Quote every line below exactly and skip any picture.

**Dataset extract:**
####################
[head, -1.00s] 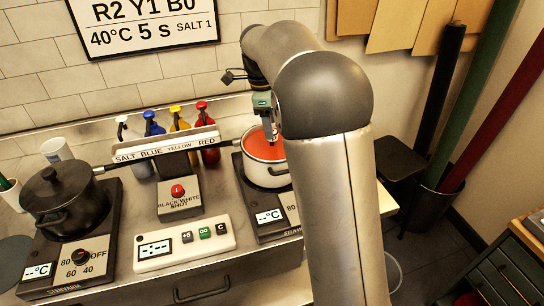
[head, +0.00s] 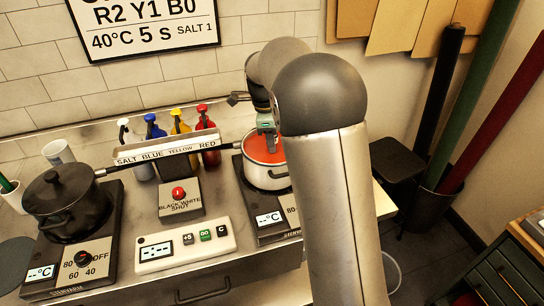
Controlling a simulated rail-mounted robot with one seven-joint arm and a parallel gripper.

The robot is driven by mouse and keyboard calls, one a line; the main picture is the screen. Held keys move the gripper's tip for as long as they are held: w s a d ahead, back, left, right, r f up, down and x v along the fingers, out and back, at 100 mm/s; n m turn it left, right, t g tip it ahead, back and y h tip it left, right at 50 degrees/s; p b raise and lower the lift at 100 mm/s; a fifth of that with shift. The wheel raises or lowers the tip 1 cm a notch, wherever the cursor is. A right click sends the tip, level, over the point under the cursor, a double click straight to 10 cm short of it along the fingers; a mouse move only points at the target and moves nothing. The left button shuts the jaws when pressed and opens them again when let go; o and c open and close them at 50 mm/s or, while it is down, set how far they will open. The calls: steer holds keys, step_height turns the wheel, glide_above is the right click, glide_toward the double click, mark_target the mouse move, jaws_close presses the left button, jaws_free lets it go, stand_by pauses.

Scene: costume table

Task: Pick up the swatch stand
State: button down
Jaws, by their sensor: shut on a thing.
####################
**Finished answer:**
[head, -1.00s] 
[head, +0.00s] 
Controlling a simulated rail-mounted robot with one seven-joint arm and a parallel gripper.

The robot is driven by mouse and keyboard calls, one a line; the main picture is the screen. Held keys move the gripper's tip for as long as they are held: w s a d ahead, back, left, right, r f up, down and x v along the fingers, out and back, at 100 mm/s; n m turn it left, right, t g tip it ahead, back and y h tip it left, right at 50 degrees/s; p b raise and lower the lift at 100 mm/s; a fifth of that with shift. The wheel raises or lowers the tip 1 cm a notch, wherever the cursor is. A right click sends the tip, level, over the point under the cursor, a double click straight to 10 cm short of it along the fingers; a mouse move only points at the target and moves nothing. The left button shuts the jaws when pressed and opens them again when let go; o and c open and close them at 50 mm/s or, while it is down, set how far they will open. The calls: steer holds keys, step_height turns the wheel, glide_above is the right click, glide_toward the double click, mark_target the mouse move, jaws_close presses the left button, jaws_free lets it go, stand_by pauses.

Scene: costume table

Task: Pick up the swatch stand
State: button down
Jaws, by their sensor: shut on a thing.

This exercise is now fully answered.